12 Şubat 2018 Pazartesi

KUR'AN'IN ALLAH'TAN İNDİRİLDİĞİNİN DELİLLERİ (1.YAZI)
Kur'an'ın Allah tarafından geldiğinin bir çok delili  mevcuttur.
 MESELA,
 Kendisinden binlerce yıl önce indirilen Tevrat'ın İçindeki doğruları
 tasdik etmesi, Allah elçilerinin hayatlarını en ince detayına kadar anlatılması, başta İncil olmak üzere
 Nebilere ve Elçilere indirilen vahiy'leri en mükemmel bir şekilde dile getirmesi,
 Hz. Nuh (Aleyhisselam)dan Muhammed (Aleyhisselam) a
kadar gelen tevhid akidesinin ilkelerinde hiçbir sapmanın olmaması,
 içinde bir ihtilafın bulunmaması, i'caz ve belağatta eşsizliği, 
edebiyatı ve olayları anlatım tarzı, güzel ahlak ve merhamete ağırlık vermesi onun Allah tarafından indirildiğinin en önemli delillerindendir.
 İçinde bilimsel ve  kozmik  veriler (Enbiya, -31-31-33, Zümer, 6, Zâriyat, 7-47)
 gelecek ile alakalı gaybi haberler, insanın nasıl yaratıldığı psikolojik yapısı ile alakalı âyetlerin yoğunluğu
Kur'an'ın Allah'tan geldiği iddiasını ispatlamaya yeterlidir.

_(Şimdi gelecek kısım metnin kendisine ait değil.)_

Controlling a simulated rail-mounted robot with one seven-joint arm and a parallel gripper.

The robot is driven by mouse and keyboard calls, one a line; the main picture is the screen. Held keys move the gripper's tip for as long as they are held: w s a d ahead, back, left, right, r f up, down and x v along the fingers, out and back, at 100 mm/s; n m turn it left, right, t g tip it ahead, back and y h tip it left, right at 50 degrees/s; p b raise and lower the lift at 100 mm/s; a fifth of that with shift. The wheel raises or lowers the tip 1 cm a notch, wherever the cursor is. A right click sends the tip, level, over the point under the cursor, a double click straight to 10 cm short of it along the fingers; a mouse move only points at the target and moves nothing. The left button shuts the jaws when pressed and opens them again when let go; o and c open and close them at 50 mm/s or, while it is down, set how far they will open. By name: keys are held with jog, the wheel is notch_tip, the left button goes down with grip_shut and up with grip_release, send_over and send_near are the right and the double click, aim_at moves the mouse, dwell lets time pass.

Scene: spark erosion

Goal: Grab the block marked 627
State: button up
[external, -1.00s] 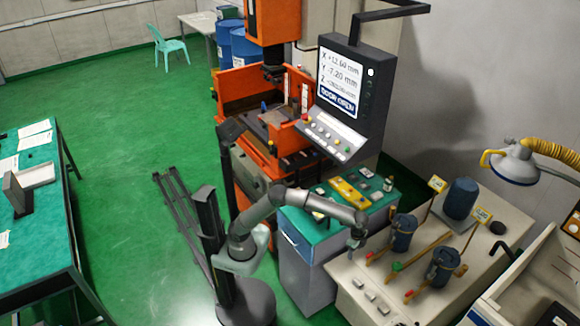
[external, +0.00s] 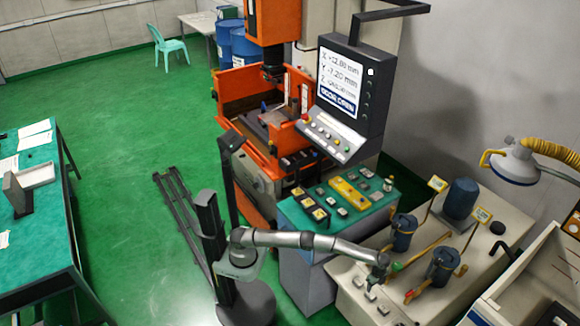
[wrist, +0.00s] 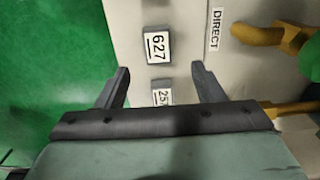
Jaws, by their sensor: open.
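The block marked 627 (wrist: 156,46) is a small grey block with a white number label. It stands on the pale cabinet top in the wrist view, just beyond my fingertips. My gripper (wrist: 161,70) is open and empty, its two fingers spread wide. A second block, with a label starting 25 (wrist: 161,97), lies between the fingers in the picture, its last digit hidden by my gripper's body. In the external view my gripper (external: 374,278) hangs over the small blocks on the cabinet; their numbers are too small to read there.
The pale cabinet (external: 345,300) also carries dark pumps (external: 442,268) with yellow pipes and handles right of the blocks. A DIRECT label (wrist: 215,29) lies right of the 627 block. Green floor (wrist: 50,70) is on the left. A teal-topped cabinet (external: 318,232) with parts stands behind.

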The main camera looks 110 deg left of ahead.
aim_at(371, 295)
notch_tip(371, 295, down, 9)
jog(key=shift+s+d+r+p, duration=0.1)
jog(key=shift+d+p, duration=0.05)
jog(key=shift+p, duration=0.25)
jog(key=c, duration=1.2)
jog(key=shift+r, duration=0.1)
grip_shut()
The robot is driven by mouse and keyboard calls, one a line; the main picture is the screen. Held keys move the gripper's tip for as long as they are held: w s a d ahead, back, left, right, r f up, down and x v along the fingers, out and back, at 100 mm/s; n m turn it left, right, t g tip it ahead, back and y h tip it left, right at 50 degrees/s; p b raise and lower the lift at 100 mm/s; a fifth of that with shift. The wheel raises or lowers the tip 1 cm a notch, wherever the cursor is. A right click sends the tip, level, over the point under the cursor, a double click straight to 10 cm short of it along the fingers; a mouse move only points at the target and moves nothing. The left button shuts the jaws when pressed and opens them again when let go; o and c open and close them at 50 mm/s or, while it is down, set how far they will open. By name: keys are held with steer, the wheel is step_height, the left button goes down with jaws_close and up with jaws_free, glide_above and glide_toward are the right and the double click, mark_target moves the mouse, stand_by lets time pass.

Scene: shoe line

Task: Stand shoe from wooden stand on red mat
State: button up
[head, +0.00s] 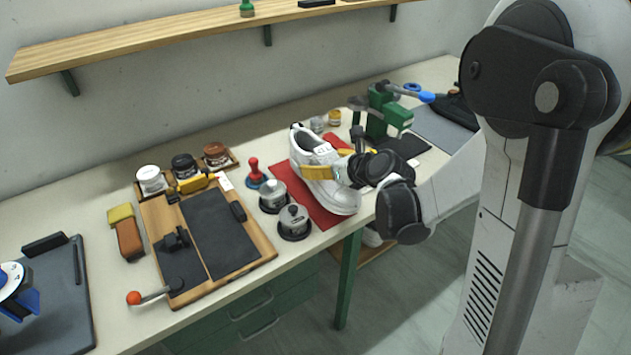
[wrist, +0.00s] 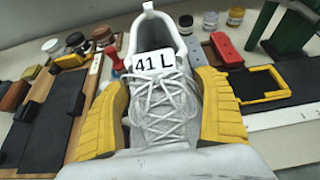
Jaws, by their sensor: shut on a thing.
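A white lace-up shoe (head: 323,190) with a "41 L" tag is at the red mat (head: 288,183) on the bench. In the head view it looks roughly level, toe towards the bench's front edge; I cannot tell whether its sole touches the mat. My gripper (head: 332,163) is shut on the shoe from both sides. In the wrist view the yellow fingers of my gripper (wrist: 163,112) press on the shoe's sides (wrist: 162,95), laces between them. The mat is partly hidden by the shoe. I cannot make out the wooden stand for certain.
A wooden board with dark pads (head: 262,248) lies further left. A green clamp device (head: 385,115) stands behind right. A shelf (head: 150,38) runs above.

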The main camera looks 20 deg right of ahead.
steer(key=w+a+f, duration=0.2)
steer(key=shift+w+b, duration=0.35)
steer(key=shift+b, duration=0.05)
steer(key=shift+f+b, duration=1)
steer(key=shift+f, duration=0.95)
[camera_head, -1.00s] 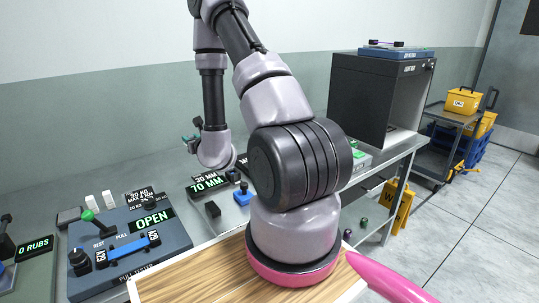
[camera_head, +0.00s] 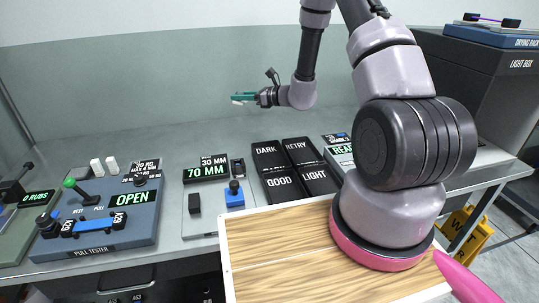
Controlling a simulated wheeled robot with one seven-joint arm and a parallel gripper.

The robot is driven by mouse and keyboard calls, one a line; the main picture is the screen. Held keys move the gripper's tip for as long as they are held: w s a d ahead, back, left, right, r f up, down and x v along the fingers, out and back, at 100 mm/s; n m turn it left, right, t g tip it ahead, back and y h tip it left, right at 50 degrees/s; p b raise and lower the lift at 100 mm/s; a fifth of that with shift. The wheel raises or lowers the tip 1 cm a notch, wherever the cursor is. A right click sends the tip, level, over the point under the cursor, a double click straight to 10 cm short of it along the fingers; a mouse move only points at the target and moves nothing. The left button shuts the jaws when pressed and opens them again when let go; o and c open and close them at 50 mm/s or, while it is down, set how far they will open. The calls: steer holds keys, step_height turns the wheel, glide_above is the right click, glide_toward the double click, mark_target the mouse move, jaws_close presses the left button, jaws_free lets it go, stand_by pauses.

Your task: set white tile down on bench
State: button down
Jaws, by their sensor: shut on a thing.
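My gripper (camera_head: 245,98) is in the air above the back part of the grey bench (camera_head: 250,141), pointing left. It is shut on a small pale piece at its teal fingertips, the white tile (camera_head: 238,102). Most of the tile is hidden by the fingers. The tile is apart from the bench top, with clear bench below it.
On the bench stand the pull tester (camera_head: 105,220), a 70 MM gauge (camera_head: 205,175), and black bins marked DARK (camera_head: 268,150), RETRY (camera_head: 300,148), GOOD (camera_head: 282,186) and LIGHT (camera_head: 318,180). A dark light box (camera_head: 480,85) is at right. The bench's back strip is free.

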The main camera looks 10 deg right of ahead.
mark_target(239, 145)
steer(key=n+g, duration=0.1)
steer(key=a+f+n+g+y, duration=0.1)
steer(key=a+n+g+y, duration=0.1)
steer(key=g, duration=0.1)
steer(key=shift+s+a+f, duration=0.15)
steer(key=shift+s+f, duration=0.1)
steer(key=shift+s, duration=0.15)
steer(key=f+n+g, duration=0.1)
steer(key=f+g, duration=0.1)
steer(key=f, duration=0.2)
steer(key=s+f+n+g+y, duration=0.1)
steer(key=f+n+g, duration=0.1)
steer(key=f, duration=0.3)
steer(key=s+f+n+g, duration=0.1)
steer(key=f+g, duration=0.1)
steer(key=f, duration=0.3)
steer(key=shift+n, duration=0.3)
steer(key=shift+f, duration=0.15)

Dolayısıyla Kur'an'ın Allah'tan tahrife uğramadan  gelmiş  olduğunun ispatı  Nebi (as) ve ashab olamaz.
Nebi( Aleyhisselam) bile olsa Allah, Kur'an'ın vahiy olduğunun ispatını  bir insana bırakması düşünülemez.
Ama maalesef  bugün Müslümanların büyük çoğunluğu kitaplarının Allah'tan geldiğini gösteren deliller hakkında hiçbir bilgiye sahip değillerdir.
Bunun en büyük sebebi atalarının uydurma dinine sahip olmalarıdır.
 Yani Kur'an tanımaz  ataları onlara "Bu kitab Kuran'dır,
Allah tarafından indirilmiştir" demiş ve onlar da bununla yetinip 
"atalarım, âlimlerim ve mezheb imamlarım böyle diyorlarsa doğrudur" inancıyla Allah tarafından indirilen
Kur'an'ın ilmi, hikmeti, bağlam ve bütünlüğü üzerinde araştırma zahmetine girmemişlerdir.
 Atalarının uydurma dininden ne gelmişse din ve  hüküm olarak onu kabul etmişlerdir.
 İkinci sebeb ise,
kitaplarını hiç bilmedikleri bir dilde  anlamını bilmeden, üzerinde hiç tefekkür etmeden telaffuz etmeleridir.
 Aslında Şia ve Ehli Sünnet âlimleri Kur'an'ı okumuyorlar uykuda olan veya sarhoş olmuş birisi gibi onu sadece sayıklıyorlar.
 Çünkü okumak denilen eylem her dilde anlamayı,
akletmeyi ve ibret almayı yani ders almayı ifade etmek için kullanılır.
 Kur'an'a göre maksadı anlamak ve ibret almak olmayan bir eyleme okumak denemez. "Kendilerine kitap verdimiz kimseler onu, hakkını gözeterek okurlar. 
Çünkü onlar, ona gerçekten iman ederler. Ama her kim nu inkar ederse, işte zarara uğrayanlar bunlardır"
( Bakara, 121)
 Dolayısıyla  birisi "Ben şu kitabı okudum" dediğinde ona "Peki ne anladın? diye sormak kendisine yapılmış  bir hakaret olarak kabul eder.
 Yani "okudum" dedikten sonra ayrıca "anladım"  demek gülünç bir durumdur.
Çünkü dünyada hiçbir eser anlaşılmamak için okunmaz.
 Bir eseri anlamadan okumak  son derece  ahmakça bir gelenek gülünç bir hareket  ve kötü bir ahlaktır.